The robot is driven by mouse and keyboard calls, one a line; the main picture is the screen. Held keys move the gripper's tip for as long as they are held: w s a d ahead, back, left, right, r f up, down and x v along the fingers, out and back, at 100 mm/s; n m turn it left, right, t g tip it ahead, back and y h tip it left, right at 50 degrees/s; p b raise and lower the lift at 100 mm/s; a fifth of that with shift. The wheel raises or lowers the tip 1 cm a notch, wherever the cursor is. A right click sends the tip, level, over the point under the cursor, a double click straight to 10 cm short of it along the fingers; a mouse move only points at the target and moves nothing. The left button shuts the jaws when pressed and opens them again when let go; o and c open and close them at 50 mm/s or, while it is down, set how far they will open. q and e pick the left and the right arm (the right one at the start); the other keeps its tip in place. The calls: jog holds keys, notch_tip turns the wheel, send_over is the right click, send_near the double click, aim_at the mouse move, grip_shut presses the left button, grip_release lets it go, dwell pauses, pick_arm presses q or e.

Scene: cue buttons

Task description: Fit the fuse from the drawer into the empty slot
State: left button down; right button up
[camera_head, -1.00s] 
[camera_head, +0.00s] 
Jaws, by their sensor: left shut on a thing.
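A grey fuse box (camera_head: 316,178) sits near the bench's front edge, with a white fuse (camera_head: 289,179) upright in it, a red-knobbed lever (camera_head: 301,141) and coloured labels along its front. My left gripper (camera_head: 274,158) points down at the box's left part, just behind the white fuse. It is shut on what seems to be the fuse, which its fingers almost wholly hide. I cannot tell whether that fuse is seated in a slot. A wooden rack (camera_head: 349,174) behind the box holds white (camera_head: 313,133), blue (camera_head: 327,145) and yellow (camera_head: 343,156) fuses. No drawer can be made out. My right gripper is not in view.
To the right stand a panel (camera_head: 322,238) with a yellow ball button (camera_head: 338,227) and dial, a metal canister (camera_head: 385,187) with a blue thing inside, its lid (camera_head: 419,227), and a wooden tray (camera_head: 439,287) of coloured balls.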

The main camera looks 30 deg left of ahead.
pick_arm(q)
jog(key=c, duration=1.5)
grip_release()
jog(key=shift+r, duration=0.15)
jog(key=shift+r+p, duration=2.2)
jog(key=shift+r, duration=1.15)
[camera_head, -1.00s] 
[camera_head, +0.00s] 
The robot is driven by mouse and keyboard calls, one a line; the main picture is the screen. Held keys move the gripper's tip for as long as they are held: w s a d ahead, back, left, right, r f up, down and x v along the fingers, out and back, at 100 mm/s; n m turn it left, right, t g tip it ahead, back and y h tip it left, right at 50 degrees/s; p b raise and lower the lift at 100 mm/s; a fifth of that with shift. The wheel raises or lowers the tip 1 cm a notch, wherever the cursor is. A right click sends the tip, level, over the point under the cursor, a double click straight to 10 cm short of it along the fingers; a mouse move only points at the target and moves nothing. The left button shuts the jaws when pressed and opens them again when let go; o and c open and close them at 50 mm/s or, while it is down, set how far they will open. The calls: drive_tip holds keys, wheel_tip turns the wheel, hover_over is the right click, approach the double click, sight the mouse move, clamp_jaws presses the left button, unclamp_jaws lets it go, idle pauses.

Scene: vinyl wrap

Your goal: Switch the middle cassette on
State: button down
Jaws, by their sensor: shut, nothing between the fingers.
================
__Stated task__: Repeat, word for word, every line from the line that contains "Scene: vinyl wrap" to the end of the entries; include both of those lines and no others.

__Correct answer__:
Scene: vinyl wrap

Your goal: Switch the middle cassette on
State: button down
Jaws, by their sensor: shut, nothing between the fingers.

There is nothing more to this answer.